YOUR GOAL —
Nothing but the lines from the one containing "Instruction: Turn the" through the last line should be written out, please, exactly as they stand.

## Start

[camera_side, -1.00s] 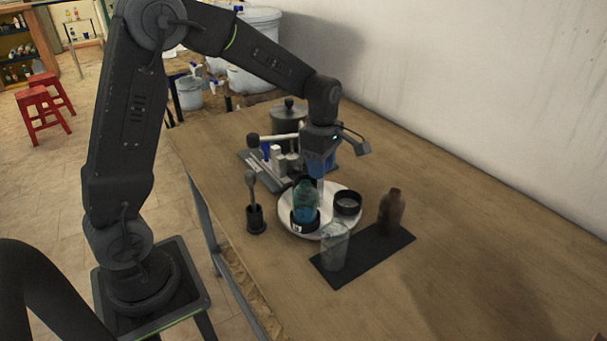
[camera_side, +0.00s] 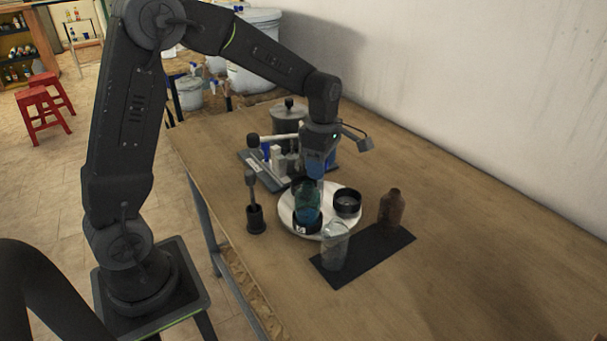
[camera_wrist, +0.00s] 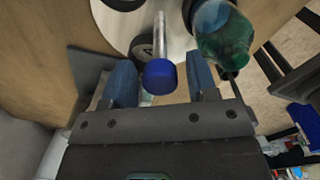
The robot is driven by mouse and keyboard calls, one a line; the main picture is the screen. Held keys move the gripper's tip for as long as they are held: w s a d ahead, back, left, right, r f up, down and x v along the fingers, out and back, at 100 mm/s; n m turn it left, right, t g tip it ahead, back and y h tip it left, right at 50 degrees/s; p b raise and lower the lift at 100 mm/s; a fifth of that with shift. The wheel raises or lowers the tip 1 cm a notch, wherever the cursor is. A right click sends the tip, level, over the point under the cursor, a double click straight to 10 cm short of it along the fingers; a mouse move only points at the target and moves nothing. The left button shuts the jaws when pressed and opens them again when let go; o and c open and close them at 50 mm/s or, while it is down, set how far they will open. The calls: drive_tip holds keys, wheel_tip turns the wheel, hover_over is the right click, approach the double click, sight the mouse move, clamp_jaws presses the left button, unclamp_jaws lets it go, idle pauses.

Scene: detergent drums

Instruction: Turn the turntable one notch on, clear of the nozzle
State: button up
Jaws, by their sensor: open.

## End

CORRECT RESULT —
Instruction: Turn the turntable one notch on, clear of the nozzle
State: button up
Jaws, by their sensor: open.

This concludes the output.